Mesdames et Messieurs,

J’ai l’honneur aujourd’hui d’être reçu par votre vénérable université et je voudrais vous parler de la tragédie de l’Europe. Ce continent magnifique, qui comprend les parties les plus belles et les plus civilisées de la terre, qui a un climat tempéré et agréable et qui est la patrie de tous les grands peuples apparentés du monde occidental. L’Europe est aussi le berceau du christianisme et de la morale chrétienne. Elle est à l’origine de la plus grande partie de la culture, des arts, de la philosophie et de la science du passé et du présent. Si l’Europe pouvait s’unir pour jouir de cet héritage commun, il n’y aurait pas de limite à son bonheur, à sa prospérité, à sa gloire, dont jouiraient ses 300 ou 400 millions d’habitants. En revanche, c’est aussi d’Europe qu’est partie cette série de guerres nationalistes épouvantables déclenchées par les Teutons dans leur course à la puissance et que nous avons vus au XXe siècle. La paix a été ainsi troublée et les espérances de l’humanité entière réduites à néant.

Et qu’est-il advenu dans tout cela de l’Europe ? Quelques petits États ont atteint une certaine prospérité, mais de vastes régions de l’Europe offrent l’aspect d’une masse d’êtres humains torturés, affamés, sanglotant et malheureux, qui vivent dans les ruines de leurs villes et de leurs maisons et voient se former un nouvel amoncellement de nuages, de tyrannie et de terreur qui obscurcissent le ciel à l’approche de nouveaux dangers. Parmi les vainqueurs, c’est un brouhaha de voix ; chez les vaincus : silence et désespoir. Voilà tout ce que les Européens rassemblée en d’anciens États et nations, voilà ce que la race allemande a atteint en allant répandre au loin la terreur. La grande république au-delà de l’Atlantique a compris avec le temps que la ruine ou l’esclavage de l’Europe mettrait en jeu son propre destin et elle a alors avancé une main secourable faute de quoi les âges sombres seraient revenus avec toutes leurs horreurs. Ces horreurs, Messieurs, peuvent encore se répéter.

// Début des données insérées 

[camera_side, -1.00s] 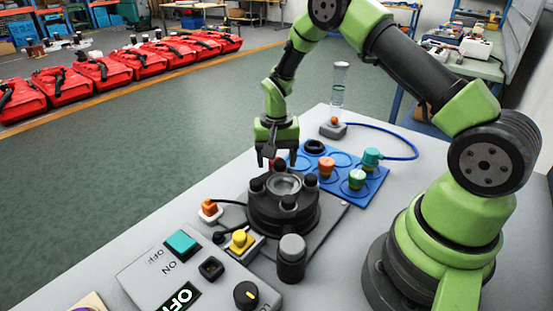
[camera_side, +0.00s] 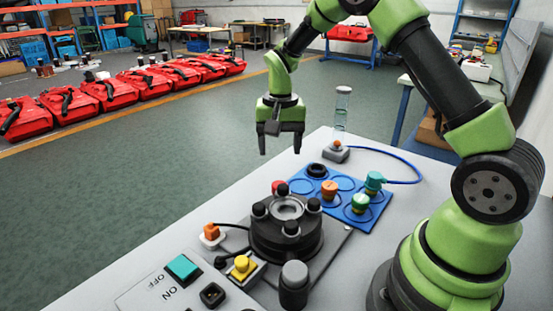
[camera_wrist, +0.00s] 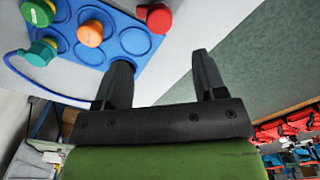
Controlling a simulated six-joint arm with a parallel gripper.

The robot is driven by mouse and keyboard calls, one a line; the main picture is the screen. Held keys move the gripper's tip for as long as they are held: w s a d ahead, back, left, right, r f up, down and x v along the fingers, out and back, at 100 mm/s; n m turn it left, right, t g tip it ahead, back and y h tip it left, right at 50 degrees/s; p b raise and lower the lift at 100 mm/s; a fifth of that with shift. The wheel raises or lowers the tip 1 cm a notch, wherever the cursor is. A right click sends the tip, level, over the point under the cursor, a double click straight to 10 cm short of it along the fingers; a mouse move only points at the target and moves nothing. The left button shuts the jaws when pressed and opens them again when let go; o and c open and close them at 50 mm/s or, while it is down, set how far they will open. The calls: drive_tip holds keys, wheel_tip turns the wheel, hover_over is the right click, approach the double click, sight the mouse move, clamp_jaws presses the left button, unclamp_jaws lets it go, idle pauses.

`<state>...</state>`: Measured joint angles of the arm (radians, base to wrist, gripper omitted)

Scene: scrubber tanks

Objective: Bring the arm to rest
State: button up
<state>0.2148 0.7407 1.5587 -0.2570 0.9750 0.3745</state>
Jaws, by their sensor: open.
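My gripper (camera_side: 280,142) is open and empty in the side view, its fingers pointing down. It hangs in the air above and behind the black round fixture (camera_side: 286,232), apart from everything on the table. In the wrist view my gripper (camera_wrist: 160,75) also shows two spread fingers with nothing between them. The blue tray (camera_wrist: 67,50) with coloured caps lies beyond the left finger there.
The blue tray holds an orange cap (camera_side: 329,189), a green cap (camera_side: 360,202) and a teal piece (camera_side: 374,181). A clear tube (camera_side: 342,108) stands behind it. A control box (camera_side: 160,290) is at the front left. Red tanks (camera_side: 137,84) line the floor.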

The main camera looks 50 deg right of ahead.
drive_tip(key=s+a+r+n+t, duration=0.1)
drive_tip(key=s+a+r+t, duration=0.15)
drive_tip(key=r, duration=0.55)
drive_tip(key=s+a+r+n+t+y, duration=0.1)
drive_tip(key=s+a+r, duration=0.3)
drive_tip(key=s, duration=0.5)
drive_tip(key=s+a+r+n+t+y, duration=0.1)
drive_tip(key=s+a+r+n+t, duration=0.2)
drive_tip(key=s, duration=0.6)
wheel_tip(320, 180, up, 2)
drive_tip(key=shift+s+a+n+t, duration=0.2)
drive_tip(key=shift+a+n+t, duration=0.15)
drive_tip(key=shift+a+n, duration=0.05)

Mais il y a un remède ; s’il était accepté par la grande majorité de la population de plusieurs États, comme par miracle toute la scène serait transformée, et en quelques années l’Europe, ou pour le moins la majeure partie du continent, vivrait aussi libre et heureuse que les Suisses le sont aujourd’hui. En quoi consiste ce remède souverain ? Il consiste à reconstituer la famille européenne, ou tout au moins la plus grande partie possible de la famille européenne, puis de dresser un cadre de telle manière qu’elle puisse se développer dans la paix, la sécurité et la liberté. Nous devons ériger quelque chose comme les États-Unis d’Europe. C’est la voie pour que des centaines de millions d’êtres humains aient la possibilité de s’accorder ces petites joies et ces espoirs qui font que la vie vaut la peine d’être vécue. On peut y arriver d’une manière fort simple. Il suffit de la résolution des centaines de millions d’hommes et de femmes de faire le bien au lieu du mal, pour récolter alors la bénédiction au lieu de la malédiction.

Mesdames, Messieurs, l’Union paneuropéenne a fait beaucoup pour arriver à ce but et ce mouvement doit beaucoup au comte Coudenhove-Kalergi et à ce grand patriote et homme d’État français que fut Aristide Briand. Il y a eu aussi cet immense corps de doctrine et de procédure, qui fut créé après la première guerre et à laquelle s’attachèrent tant d’espoirs, je veux parler de la Société des Nations. Si la Société des Nations n’a pas connu le succès, ce n’est pas parce que ses principes firent défaut, mais bien du fait que les États qui l’avaient fondée ont renoncé à ces principes. Elle a échoué parce que les gouvernements d’alors n’osèrent pas regarder les choses en face. Il ne faut pas que ce malheur se répète. Nous avons maintenant davantage d’expérience, acquise à un prix amer, pour continuer de bâtir.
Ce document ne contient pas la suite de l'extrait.